REQUIREMENTS: Only the lines from the one containing "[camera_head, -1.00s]" to the end of the records should be written out, exactly and with both ends included; pictures are excluded.

DATA SECTION:
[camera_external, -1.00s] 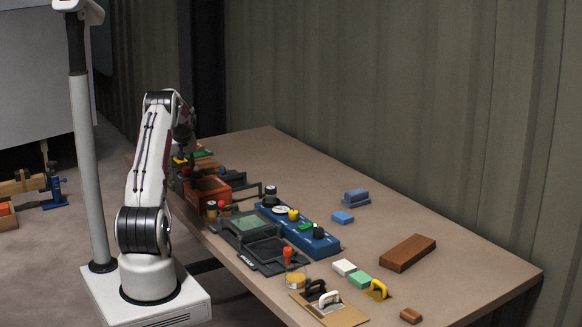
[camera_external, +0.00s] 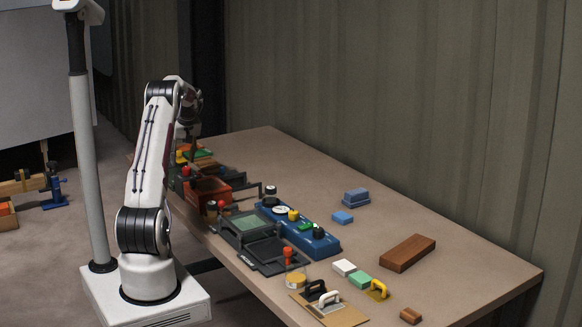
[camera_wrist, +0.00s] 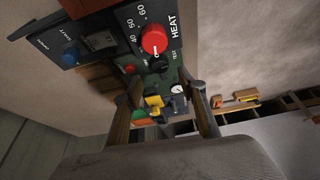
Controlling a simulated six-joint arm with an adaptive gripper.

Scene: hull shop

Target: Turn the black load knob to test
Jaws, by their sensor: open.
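In the wrist view, a dark green panel (camera_wrist: 185,74) lies beyond my fingers, with a small "TEST" marking near its upper part. A small black knob (camera_wrist: 159,63) seems to sit there, just below the red HEAT knob; its pointer is too small to read. I cannot tell for sure that it is the load knob. My gripper (camera_wrist: 166,92) is open and empty, its two fingers wide apart on either side of the green panel, touching nothing that I can see. In the external view my gripper (camera_external: 191,145) hangs above the far left end of the table, partly hidden by my arm.
The red HEAT knob (camera_wrist: 154,39) is on a dark unit beside the panel. A yellow part (camera_wrist: 153,101) and a gauge (camera_wrist: 177,89) show between my fingers. A blue unit with knobs (camera_external: 325,243) stands mid-table.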

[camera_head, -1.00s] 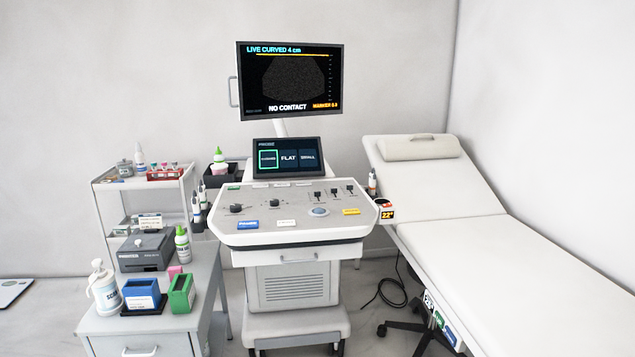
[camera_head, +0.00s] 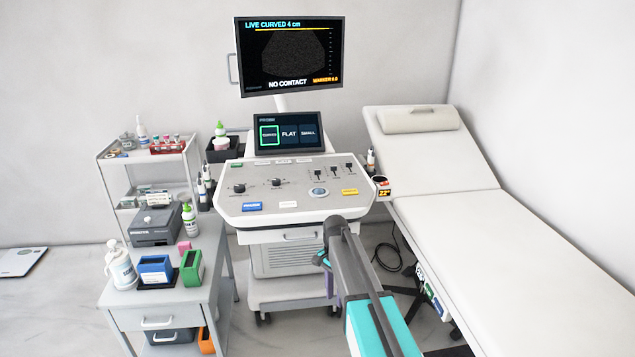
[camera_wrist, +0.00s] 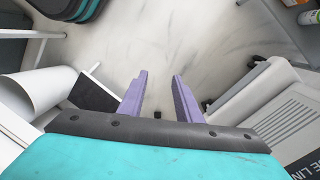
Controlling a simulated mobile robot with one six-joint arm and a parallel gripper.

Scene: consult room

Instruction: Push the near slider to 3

EXERCISE RESULT:
[camera_head, -1.00s] 
[camera_head, +0.00s] 
[camera_wrist, +0.00s] 
Controlling a simulated mobile robot with one six-joint arm and a parallel gripper.

Scene: consult room

Instruction: Push the near slider to 3

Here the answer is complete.